💡 Download the complete guide to AI-generated synthetic data!
Go to the ebook
October 12, 2023
12m 58s

Synthetic Data Quality Evaluation Tutorial: Train-Synthetic-Test-Real Using AutoML on Databricks

This tutorial demonstrates the Train-Synthetic-Test-Real (TSTR) evaluation method to assess the quality of synthetic data. This approach ensures that Machine Learning models trained on synthetic data perform effectively, providing a reliable measure of the data’s utility for downstream ML tasks.

Here is what you'll learn:

[00:00 – 00:06] What is the TSTR Evaluation Method
[00:06 – 00:27] Importance of Evaluating Synthetic Data Quality
[:00:27 – 00:36] Using MOSTLY AI & Databricks
[00:36 – 01:04] Understanding Data Organization on Databricks: Catalogs, Databases, Tables
[01:04 – 01:30] Preparing the Census Data: Creating Training and Holdout Sets
[01:30 – 01:51] Establishing Connectors for the Catalog Job in MOSTLY AI
[01:51 – 02:07] Setting up the Census Training Data SD Job
[02:07 – 02:43] Running the Job and Reviewing the Output Data
[02:43 – 03:22] Overview of Machine Learning Tools in Databricks
[03:22 – 03:52] Using Databricks for AutoML Experimentation
[03:52 – 04:25] Creating and Running AutoML Experiments
[04:25 – 04:59] Analyzing Feature Importance with SHAP Values
[04:59 – 05:42] Comparing Results Between Original and Synthetic Data
[05:42 – 06:14] Utilizing Databricks’ Model Registry
[06:38 – 07:14] Evaluating the Predictions on the Holdout Data
[07:14 – 07:53] Why Use Synthetic Data for ML Training

Run the experiment yourself on MOSTLY AI's synthetic data platform:
https://bit.ly/43IGYSv

Subscribe to our channel: https://bit.ly/3ZTtV0A
Follow us on LinkedIn: https://www.linkedin.com/company/mostlyai/
Visit our website: https://mostly.ai/

Transcript

[00:00:00] In this video, I'm going to demonstrate the process of evaluating the quality of synthetic data based on its utility for a downstream machine learning task. Now this method is commonly referred to as the Train-Synthetic-Test-Real evaluation, and it serves as a robust measure of synthetic data quality because ML models rely on the accurate representation of deeper underlying patterns to perform effectively on previously unseen data.

[00:00:27] As a result, this approach offers a much more reliable assessment than simply evaluating just the higher-level statistics. Now for this demo, we're going to be using the MOSTLY AI platform for the synthetic data piece as well as Databricks for the machine learning, and the data source and output piece.
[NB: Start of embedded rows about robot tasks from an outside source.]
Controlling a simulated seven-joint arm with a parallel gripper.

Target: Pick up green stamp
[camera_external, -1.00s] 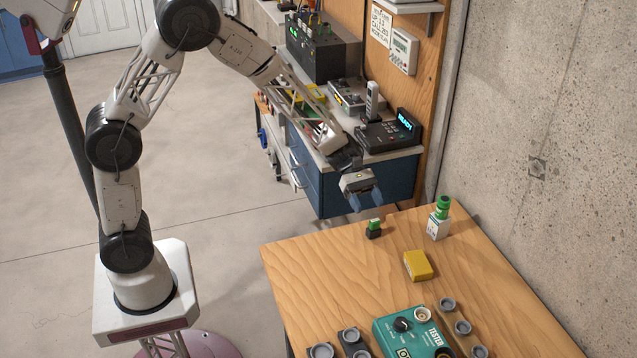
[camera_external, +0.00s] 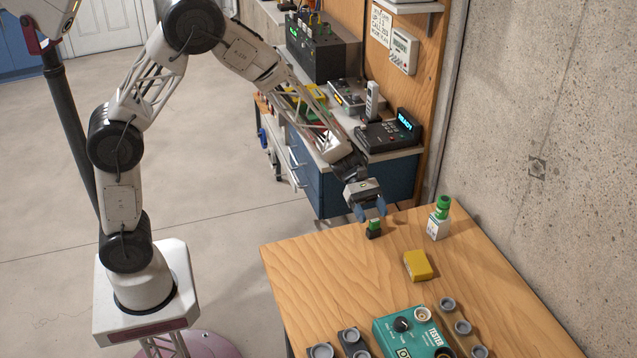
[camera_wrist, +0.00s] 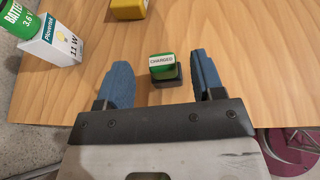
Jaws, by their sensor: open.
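The green stamp (camera_external: 374,226) is a small block with a green upper part and a black base, upright near the far left edge of the wooden table. In the wrist view the stamp (camera_wrist: 163,66) shows a white label reading "CHARGED". My gripper (camera_external: 369,212) is open just above the stamp in the external view. In the wrist view its two blue fingers (camera_wrist: 163,78) lie either side of the stamp, with gaps on both sides. Nothing is between the fingers that they touch, as far as I can see.
A white box with a green battery (camera_external: 439,219) stands to the right of the stamp. A yellow block (camera_external: 417,265) lies nearer on the table (camera_external: 310,275). A teal tester (camera_external: 409,333) and grey round holders are at the front. A concrete wall rises at the right.

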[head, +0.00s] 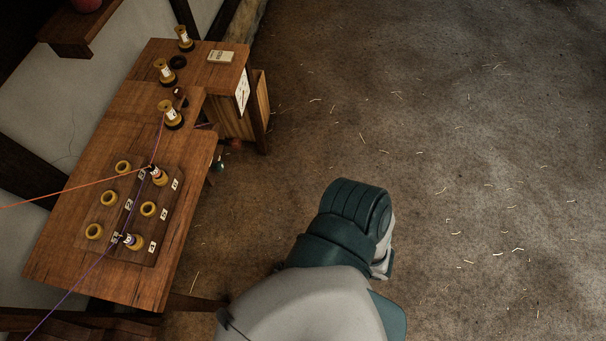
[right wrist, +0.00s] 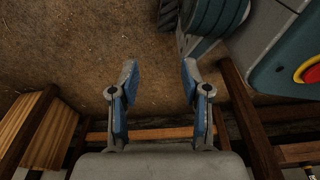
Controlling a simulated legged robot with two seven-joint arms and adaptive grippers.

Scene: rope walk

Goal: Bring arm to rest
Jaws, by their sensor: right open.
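My right gripper (right wrist: 159,80) shows in the right wrist view with its two blue-padded fingers spread apart. Nothing is between them. Bare brown floor (right wrist: 80,50) lies beyond the fingertips, and wooden beams show near the finger bases. In the head view one of my arms rises from the bottom middle over the floor, to the right of the wooden bench (head: 60,255). That arm's gripper is hidden there. My left gripper is in neither view.
On the bench a board (head: 85,236) holds several yellow rings and spools, with orange and purple strands crossing it. More spools (head: 165,72) and a small card box (head: 221,57) stand at its far end. The straw-strewn floor (head: 480,150) at right is clear.

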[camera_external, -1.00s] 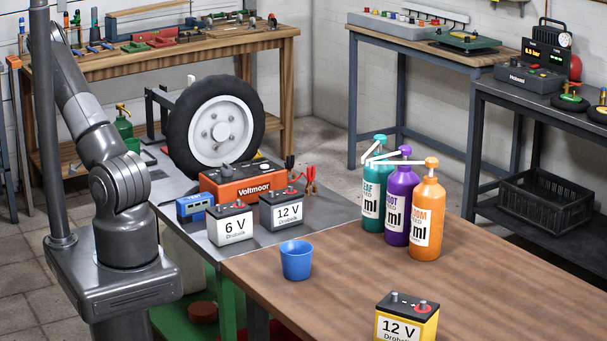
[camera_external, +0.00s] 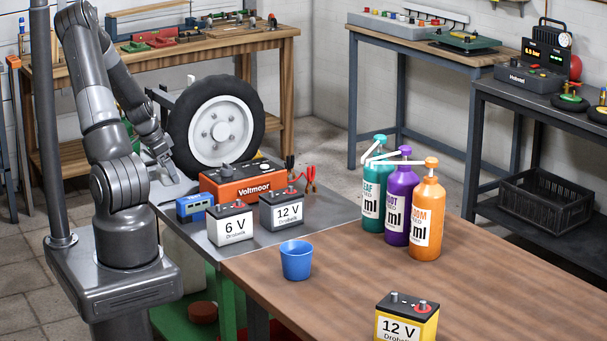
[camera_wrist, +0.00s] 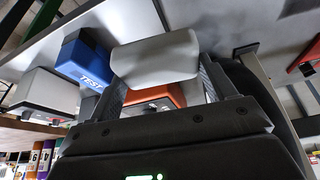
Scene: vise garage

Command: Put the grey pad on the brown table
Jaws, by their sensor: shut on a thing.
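A light grey pad (camera_wrist: 155,60) with rounded edges sits between the fingers of my gripper (camera_wrist: 160,78) in the wrist view. My gripper is shut on it. In the external view my gripper (camera_external: 162,168) points down just left of the wheel, above the back left of the grey metal table; the pad is hard to make out there. The brown table (camera_external: 330,300) is in the right foreground, well away from my gripper.
A blue cup (camera_external: 296,260), several spray bottles (camera_external: 397,205) and a yellow 12 V battery (camera_external: 406,320) stand on the brown table. An orange Voltmoor box (camera_external: 240,184), a blue tester (camera_external: 194,207) and two batteries stand near the gripper. The brown table's middle is clear.

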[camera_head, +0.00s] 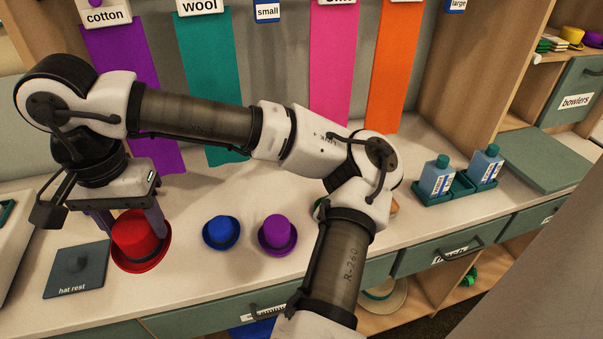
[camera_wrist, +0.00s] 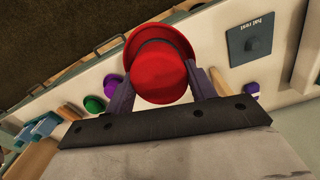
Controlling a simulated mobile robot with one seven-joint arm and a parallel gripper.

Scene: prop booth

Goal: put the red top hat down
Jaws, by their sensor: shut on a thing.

[00:00:46] A few things to note that we did before the demo here, was, I created some datasets in Databricks, and all I did was I created a catalog in Databricks with some various schemas and some various tables within those. Now Databricks operates in this three-level namespace where you have catalogs, within catalogs you have databases, and within databases you have tables.

[00:01:11] The data that we're focusing on is in this default database, and it is this census data where we have a training and a holdout set. Now the whole set itself was about 50,000-ish rows. What we did was we just cut a 80% and 20%. So 80% for the training, 20% for the holdout for later testing in this demo.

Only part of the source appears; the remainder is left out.